Data scientists, machine learning algorithms, and large language models may need access to the unstructured data found in the bronze layer. They need raw data to be able to provide the greatest insight. They do not want or need pre-built analytic models. Your IT team must configure appropriate security for these groups to be able to access the data. In Fabric, you can share lakehouses or data warehouses without granting access to the entire workspace. Sharing at the data level is preferable to granting workspace access, because workspace access also exposes the underlying extraction processes and code.

Silver Layer

Once you have the data, work in the silver layer will validate the data quality and transform it. This can include things like assigning data types to raw data, validating that the number of columns received meets the specifications and determining what to do if the data is not of sufficient quality to load for analysis.

Data Access in the Silver Layer

Validation was one of the steps frequently ignored in legacy ETL pipelines but is a vital part of the medallion approach. Once the data is validated, then there is little chance that there will be issues in the analytical modeling step. Generally speaking, business users do not need access to the silver layer, as data engineers use it for development and testing.

Gold Layer

The gold layer contains only analysis-ready, curated data that the organization will consume.
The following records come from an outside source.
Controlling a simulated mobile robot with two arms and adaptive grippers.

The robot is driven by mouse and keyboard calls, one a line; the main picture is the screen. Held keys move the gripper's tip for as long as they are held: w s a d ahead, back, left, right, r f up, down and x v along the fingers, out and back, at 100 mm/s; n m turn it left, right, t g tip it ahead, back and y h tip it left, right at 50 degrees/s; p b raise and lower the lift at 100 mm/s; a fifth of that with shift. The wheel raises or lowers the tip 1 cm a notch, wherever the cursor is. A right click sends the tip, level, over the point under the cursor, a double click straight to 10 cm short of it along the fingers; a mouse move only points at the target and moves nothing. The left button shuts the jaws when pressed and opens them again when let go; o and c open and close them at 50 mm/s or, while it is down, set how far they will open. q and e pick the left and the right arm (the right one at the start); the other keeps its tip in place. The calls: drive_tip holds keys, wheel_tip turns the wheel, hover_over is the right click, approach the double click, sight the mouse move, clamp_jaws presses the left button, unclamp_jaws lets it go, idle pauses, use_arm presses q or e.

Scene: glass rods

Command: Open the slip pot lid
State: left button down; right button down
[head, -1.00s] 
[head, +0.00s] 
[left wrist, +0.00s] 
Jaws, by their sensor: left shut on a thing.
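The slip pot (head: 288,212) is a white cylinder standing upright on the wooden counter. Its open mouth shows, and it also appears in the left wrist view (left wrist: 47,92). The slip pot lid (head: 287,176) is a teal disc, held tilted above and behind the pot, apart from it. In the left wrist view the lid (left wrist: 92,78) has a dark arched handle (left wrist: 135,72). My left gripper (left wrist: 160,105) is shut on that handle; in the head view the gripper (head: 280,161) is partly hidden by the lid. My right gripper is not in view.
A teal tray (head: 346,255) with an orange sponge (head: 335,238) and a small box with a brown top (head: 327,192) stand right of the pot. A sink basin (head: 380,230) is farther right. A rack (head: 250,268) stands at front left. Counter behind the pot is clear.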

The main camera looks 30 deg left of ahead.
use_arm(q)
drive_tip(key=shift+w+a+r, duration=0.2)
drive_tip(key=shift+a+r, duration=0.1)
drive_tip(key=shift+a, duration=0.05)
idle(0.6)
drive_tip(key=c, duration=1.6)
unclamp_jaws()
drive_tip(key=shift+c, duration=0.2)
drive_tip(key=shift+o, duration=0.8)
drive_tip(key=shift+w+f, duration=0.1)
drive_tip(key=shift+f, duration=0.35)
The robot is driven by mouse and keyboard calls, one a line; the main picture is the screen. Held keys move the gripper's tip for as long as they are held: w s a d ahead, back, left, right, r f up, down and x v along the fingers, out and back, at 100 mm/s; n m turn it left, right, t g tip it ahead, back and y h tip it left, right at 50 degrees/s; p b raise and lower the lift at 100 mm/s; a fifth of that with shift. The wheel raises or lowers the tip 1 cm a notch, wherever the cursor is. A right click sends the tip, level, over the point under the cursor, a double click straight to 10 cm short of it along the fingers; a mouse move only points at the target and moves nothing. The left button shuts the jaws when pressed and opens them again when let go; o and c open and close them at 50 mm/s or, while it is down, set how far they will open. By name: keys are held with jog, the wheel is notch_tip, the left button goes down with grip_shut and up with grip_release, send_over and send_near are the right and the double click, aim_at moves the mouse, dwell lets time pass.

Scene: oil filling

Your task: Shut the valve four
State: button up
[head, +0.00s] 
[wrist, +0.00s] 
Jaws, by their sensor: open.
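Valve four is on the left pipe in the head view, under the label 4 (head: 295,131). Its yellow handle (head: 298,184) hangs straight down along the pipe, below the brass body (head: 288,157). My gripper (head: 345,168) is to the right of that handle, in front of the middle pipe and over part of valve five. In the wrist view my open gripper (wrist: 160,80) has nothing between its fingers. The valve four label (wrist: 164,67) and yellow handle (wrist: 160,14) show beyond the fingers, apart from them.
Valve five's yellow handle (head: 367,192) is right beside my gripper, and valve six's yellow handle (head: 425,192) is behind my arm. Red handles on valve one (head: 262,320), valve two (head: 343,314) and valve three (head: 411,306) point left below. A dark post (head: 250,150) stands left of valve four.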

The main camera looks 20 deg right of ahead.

Security needs to be applied to the data to meet access requirements. Semantic models for reporting are created here as well as the key performance indicators (KPIs) and other measurements needed to support business decisions. Because this layer is designed to support the data organization, you should collaborate with the end users and stakeholders to ensure that all required data elements are included in the warehouse.

Data Access in the Gold Layer

Data created for the gold layer will live in a workspace where many people need access. The groups of users are different than the data engineers who created the data store. Business analysts may be tasked to create the semantic model and add it to the workspace. Data elements in the workspace are shared with other Fabric users, who interact with the data subject to the security rules applied at the layer.

Conclusion: Why the Structure Is Worth It

Medallion architecture applies a different set of processes to achieve the same goal as ETL: developing a robust enterprise data source for analysis and reporting. The structure is not arbitrary. Each layer exists to solve problems that plagued earlier ETL designs including lost data, poor governance, brittle pipelines, and untestable transformations. The layers in medallion architecture give organizations a data platform that is easier to maintain, debug and extend. This layered approach ensures that data remains trustworthy, scalable, and fully aligned with the modern engineering patterns that Microsoft Fabric is built to support.